Robot episode records:

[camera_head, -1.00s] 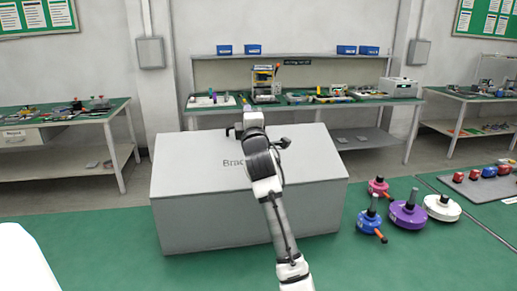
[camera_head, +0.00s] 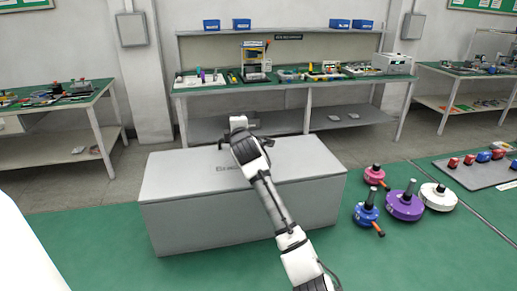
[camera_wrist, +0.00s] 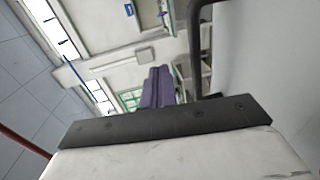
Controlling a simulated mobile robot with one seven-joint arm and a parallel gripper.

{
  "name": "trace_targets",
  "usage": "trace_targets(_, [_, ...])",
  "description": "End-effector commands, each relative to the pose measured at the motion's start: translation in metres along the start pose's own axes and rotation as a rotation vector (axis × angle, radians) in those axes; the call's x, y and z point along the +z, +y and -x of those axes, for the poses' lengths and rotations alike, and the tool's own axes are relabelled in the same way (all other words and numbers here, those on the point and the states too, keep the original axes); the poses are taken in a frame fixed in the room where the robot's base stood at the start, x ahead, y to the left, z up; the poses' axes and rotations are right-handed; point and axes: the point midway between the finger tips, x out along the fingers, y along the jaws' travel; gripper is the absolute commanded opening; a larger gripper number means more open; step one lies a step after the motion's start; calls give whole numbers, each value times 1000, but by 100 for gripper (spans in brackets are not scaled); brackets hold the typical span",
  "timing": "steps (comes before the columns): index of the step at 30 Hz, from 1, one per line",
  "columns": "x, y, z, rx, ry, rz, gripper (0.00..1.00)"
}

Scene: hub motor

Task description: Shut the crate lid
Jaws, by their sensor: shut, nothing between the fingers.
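The crate (camera_head: 240,228) is a large grey box on the green floor in the middle of the head view. Its grey lid (camera_head: 190,172) lies over the top, looking flat and down on the box; I cannot tell whether a small gap is left at the rim. Dark lettering on the lid is partly covered by my arm. My gripper (camera_head: 238,122) is over the lid's far edge; whether it touches is unclear. In the wrist view, the shut, empty fingers (camera_wrist: 158,85) look purple, with a plain pale surface to their right.
Purple, blue, pink and white hub motors (camera_head: 404,205) stand on the floor right of the crate. A grey mat (camera_head: 485,170) with small parts lies farther right. A long workbench (camera_head: 300,86) stands behind the crate, with another bench (camera_head: 60,105) at left.

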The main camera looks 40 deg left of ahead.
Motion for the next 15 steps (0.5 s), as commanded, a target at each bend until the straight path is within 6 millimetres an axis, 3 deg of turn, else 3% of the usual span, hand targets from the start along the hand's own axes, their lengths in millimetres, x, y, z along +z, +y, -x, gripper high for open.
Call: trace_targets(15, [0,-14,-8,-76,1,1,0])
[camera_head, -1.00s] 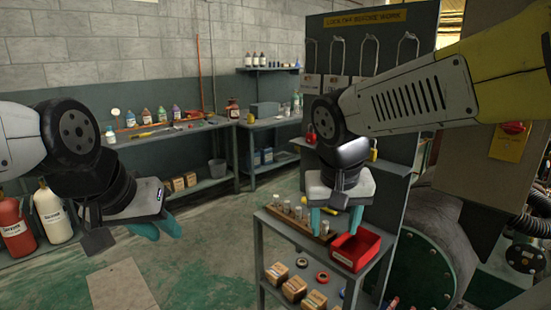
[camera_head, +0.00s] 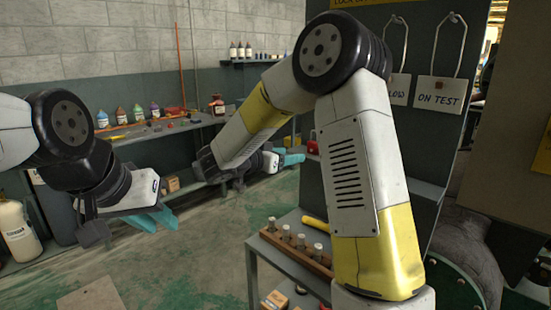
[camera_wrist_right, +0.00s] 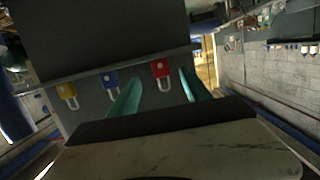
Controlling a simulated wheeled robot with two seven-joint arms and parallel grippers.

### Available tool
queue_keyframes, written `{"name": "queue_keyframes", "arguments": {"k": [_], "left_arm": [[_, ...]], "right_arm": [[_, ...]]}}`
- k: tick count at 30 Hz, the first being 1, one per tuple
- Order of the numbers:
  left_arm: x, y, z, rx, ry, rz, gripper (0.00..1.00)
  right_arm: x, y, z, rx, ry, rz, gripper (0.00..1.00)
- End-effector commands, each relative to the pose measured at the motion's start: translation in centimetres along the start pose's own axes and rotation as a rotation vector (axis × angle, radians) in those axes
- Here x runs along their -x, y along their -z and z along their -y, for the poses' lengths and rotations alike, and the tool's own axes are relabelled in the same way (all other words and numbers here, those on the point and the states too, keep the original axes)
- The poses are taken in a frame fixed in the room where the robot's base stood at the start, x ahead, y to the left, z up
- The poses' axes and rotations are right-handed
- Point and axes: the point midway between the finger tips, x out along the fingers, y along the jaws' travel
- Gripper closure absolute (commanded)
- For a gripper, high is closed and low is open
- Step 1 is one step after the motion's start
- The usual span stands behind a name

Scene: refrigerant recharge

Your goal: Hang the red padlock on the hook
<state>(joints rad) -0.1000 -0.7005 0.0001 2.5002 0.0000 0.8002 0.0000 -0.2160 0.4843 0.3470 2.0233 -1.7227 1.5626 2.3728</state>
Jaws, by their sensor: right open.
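The red padlock (camera_wrist_right: 160,70) shows in the right wrist view on the edge of a dark panel, beside a blue padlock (camera_wrist_right: 110,79) and a yellow padlock (camera_wrist_right: 67,93). In the head view a bit of red padlock (camera_head: 313,144) shows just right of my right gripper (camera_head: 292,158). My right gripper is open and empty; in its wrist view (camera_wrist_right: 158,76) the red padlock appears between the teal fingertips. Wire hooks (camera_head: 405,40) hang on the dark board, holding signs; my right arm hides part of the board. My left gripper (camera_head: 163,221) hangs at the left, apart from everything.
A small shelf cart with a row of capped cylinders (camera_head: 296,240) and a yellow-handled item stands below my right arm. A workbench with bottles (camera_head: 137,113) runs along the back wall. Gas cylinders (camera_head: 16,230) stand at the left. The middle floor is open.

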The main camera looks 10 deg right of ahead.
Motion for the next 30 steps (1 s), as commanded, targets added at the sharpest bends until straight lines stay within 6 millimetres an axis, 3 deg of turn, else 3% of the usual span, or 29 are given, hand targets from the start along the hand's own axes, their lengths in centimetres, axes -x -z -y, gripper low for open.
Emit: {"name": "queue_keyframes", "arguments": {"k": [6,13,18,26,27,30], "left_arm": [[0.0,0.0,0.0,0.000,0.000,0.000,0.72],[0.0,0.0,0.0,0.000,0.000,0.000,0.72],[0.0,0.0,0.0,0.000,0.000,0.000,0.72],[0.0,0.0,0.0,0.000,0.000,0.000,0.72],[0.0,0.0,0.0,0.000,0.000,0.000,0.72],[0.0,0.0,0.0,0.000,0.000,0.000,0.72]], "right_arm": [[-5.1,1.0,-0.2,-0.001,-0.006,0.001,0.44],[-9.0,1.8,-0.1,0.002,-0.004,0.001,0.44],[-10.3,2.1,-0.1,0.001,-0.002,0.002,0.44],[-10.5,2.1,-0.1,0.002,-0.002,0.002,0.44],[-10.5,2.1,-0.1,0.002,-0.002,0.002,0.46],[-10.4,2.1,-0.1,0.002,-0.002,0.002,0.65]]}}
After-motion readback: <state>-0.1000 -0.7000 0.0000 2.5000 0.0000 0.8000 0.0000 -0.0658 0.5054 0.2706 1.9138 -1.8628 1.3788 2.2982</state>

** What you need to do **
Repeat exactly the lines from the one that contains "- Point and" through the one that contains "<state>(joints rad) -0.1000", and only those.

** Answer for the task **
- Point and axes: the point midway between the finger tips, x out along the fingers, y along the jaws' travel
- Gripper closure absolute (commanded)
- For a gripper, high is closed and low is open
- Step 1 is one step after the motion's start
- The usual span stands behind a name

Scene: refrigerant recharge

Your goal: Hang the red padlock on the hook
<state>(joints rad) -0.1000 -0.7005 0.0001 2.5002 0.0000 0.8002 0.0000 -0.2160 0.4843 0.3470 2.0233 -1.7227 1.5626 2.3728</state>

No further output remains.